--- start Given records ---

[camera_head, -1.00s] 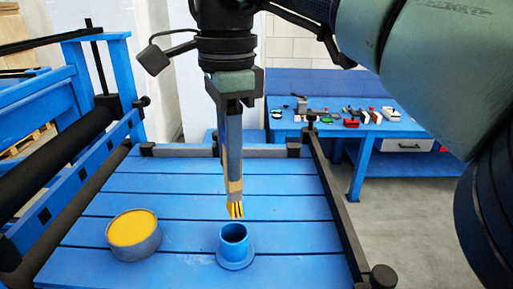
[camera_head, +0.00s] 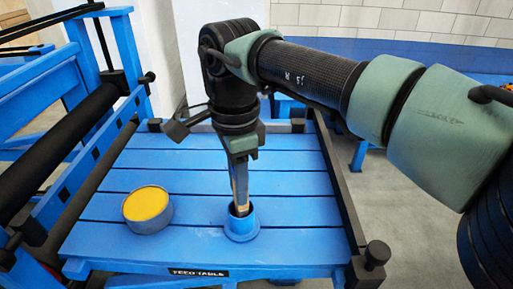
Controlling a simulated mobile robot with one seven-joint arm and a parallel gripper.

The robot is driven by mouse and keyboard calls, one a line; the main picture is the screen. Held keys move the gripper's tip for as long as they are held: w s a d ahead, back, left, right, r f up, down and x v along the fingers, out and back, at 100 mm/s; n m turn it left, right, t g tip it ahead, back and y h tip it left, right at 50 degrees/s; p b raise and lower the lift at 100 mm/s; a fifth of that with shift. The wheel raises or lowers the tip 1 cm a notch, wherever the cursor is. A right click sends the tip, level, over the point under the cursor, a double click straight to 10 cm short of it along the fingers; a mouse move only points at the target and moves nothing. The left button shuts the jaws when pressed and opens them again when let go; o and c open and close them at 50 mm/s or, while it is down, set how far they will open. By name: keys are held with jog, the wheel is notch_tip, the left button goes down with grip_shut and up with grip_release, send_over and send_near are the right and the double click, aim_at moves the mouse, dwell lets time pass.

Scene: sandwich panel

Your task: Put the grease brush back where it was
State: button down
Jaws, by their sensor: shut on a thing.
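The grease brush (camera_head: 242,203) is upright with its lower end inside the blue cup-shaped holder (camera_head: 241,228) on the blue slatted table. Its bristles are hidden in the holder. My gripper (camera_head: 240,182) is above the holder, pointing down, shut on the brush's upper part. I cannot tell whether the brush touches the bottom of the holder.
A round grey tub of yellow grease (camera_head: 147,206) stands on the feed table (camera_head: 185,240) left of the holder. Black rollers (camera_head: 65,135) and a blue frame run along the left. A dark rail (camera_head: 342,195) bounds the right side. Slats right of the holder are clear.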

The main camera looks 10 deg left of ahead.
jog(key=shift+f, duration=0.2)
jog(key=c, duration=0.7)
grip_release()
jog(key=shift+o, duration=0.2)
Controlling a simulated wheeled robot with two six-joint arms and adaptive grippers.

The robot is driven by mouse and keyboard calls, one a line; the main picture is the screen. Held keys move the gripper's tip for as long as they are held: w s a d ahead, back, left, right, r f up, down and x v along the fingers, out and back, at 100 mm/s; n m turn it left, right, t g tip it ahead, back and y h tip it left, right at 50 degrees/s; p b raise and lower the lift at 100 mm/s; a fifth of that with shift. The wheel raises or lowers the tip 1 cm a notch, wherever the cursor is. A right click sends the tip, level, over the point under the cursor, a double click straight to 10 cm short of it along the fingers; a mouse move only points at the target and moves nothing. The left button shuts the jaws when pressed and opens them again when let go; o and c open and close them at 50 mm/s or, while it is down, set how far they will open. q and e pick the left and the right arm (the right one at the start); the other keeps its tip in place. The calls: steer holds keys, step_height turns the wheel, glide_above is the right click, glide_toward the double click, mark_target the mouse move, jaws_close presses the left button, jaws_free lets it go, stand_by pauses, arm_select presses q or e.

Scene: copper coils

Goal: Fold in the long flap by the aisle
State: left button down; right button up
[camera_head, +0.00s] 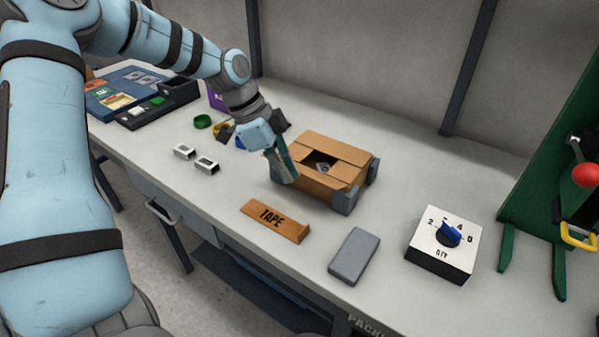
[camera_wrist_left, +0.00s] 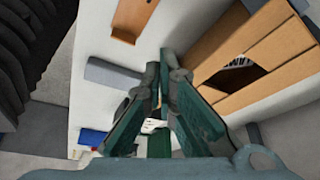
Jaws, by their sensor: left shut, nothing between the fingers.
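An open-topped brown cardboard box (camera_head: 347,172) stands on the workbench. Its visible flaps (camera_head: 340,146) lie roughly level around a dark opening, with something pale inside. The near side is partly hidden by my gripper, so I cannot tell exactly how the aisle-side flap lies. In the left wrist view the box (camera_wrist_left: 225,50) is at upper right, with flaps around a dark gap. My left gripper (camera_head: 288,178) is shut and empty, fingertips down at the box's left near side; contact is unclear. Its green fingers fill the middle of the wrist view (camera_wrist_left: 165,118). My right gripper is not in view.
Grey corner blocks (camera_head: 344,201) flank the box. Nearer are a TAPE block (camera_head: 274,221), a grey block (camera_head: 354,256) and a QTY dial box (camera_head: 443,246). Small metal parts (camera_head: 206,166) lie left. A green stand (camera_head: 545,160) is at right. Bench behind the box is clear.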

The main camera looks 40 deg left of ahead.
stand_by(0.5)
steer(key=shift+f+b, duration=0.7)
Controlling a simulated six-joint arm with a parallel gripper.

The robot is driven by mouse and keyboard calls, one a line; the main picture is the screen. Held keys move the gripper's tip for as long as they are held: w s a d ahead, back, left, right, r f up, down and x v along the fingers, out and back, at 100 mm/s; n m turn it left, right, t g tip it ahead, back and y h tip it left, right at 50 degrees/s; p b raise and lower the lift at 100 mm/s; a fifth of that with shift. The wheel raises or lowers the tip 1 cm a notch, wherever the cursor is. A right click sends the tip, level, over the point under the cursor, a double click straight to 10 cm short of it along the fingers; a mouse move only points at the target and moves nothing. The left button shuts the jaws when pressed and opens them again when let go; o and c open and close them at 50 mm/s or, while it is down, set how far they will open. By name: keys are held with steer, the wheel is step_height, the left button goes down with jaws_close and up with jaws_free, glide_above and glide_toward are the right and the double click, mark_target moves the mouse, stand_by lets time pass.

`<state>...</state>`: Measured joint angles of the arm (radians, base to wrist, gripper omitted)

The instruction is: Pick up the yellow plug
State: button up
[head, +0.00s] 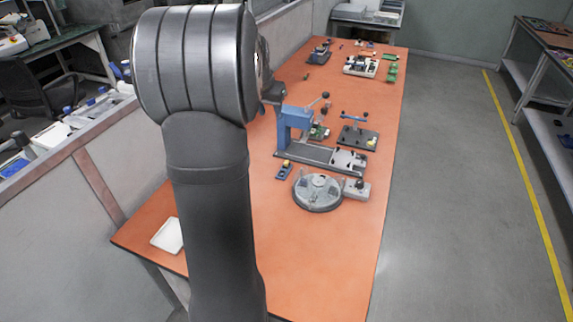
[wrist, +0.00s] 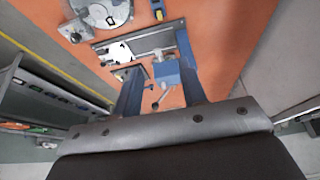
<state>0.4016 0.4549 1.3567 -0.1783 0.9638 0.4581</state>
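A small yellow piece (head: 285,162) shows on a dark blue block left of the round grey disc. It also shows at the top of the wrist view (wrist: 159,15). Another small yellow spot (head: 371,141) sits on a black plate fixture to the right of the blue press. Both are too small to tell which is the plug. My gripper (wrist: 158,55) is open in the wrist view, its two fingers apart, above the table near the press. Nothing is seen held. In the head view my arm hides most of the gripper.
The blue press (head: 296,118) stands on a long grey base. The round grey disc (head: 318,194) with a grey box (head: 356,189) sits in front. A white tray (head: 168,235) lies at the table's left edge. The orange table (head: 320,255) is clear at the near end.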

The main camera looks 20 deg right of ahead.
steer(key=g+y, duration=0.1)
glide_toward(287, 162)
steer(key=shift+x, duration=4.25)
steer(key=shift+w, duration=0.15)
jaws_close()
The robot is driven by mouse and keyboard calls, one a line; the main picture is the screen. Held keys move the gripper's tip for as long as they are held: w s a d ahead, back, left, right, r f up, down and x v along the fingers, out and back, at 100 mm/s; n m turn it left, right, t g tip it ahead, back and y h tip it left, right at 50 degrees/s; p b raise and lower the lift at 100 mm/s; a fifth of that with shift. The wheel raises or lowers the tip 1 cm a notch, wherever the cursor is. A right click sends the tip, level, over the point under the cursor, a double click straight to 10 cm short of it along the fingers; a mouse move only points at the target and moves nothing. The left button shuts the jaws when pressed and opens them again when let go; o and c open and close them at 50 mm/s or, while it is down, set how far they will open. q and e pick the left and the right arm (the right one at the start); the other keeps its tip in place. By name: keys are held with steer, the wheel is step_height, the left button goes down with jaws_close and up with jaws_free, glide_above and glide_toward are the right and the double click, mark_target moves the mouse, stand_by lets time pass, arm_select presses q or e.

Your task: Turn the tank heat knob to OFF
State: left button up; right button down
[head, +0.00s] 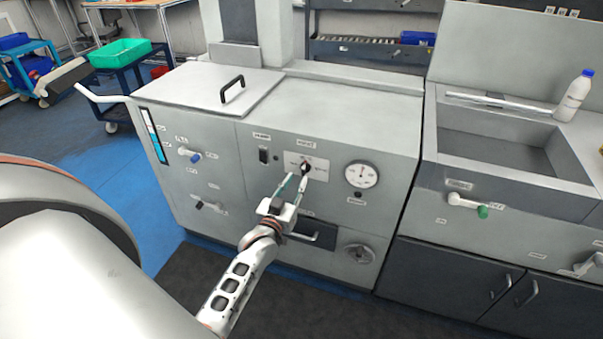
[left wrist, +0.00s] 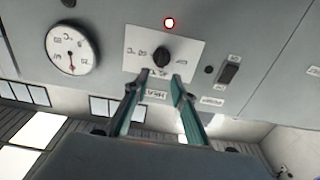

--- end Given records ---

**Stated task**
Keep the pictures out, and extract only the lines that begin at the one containing "Scene: copper coils" and end at the one containing "[camera_wrist_left, +0.00s]", inclusive.

**Result for this task**
Scene: copper coils

Goal: Fold in the long flap by the aisle
State: left button down; right button up
[camera_head, +0.00s] 
[camera_wrist_left, +0.00s] 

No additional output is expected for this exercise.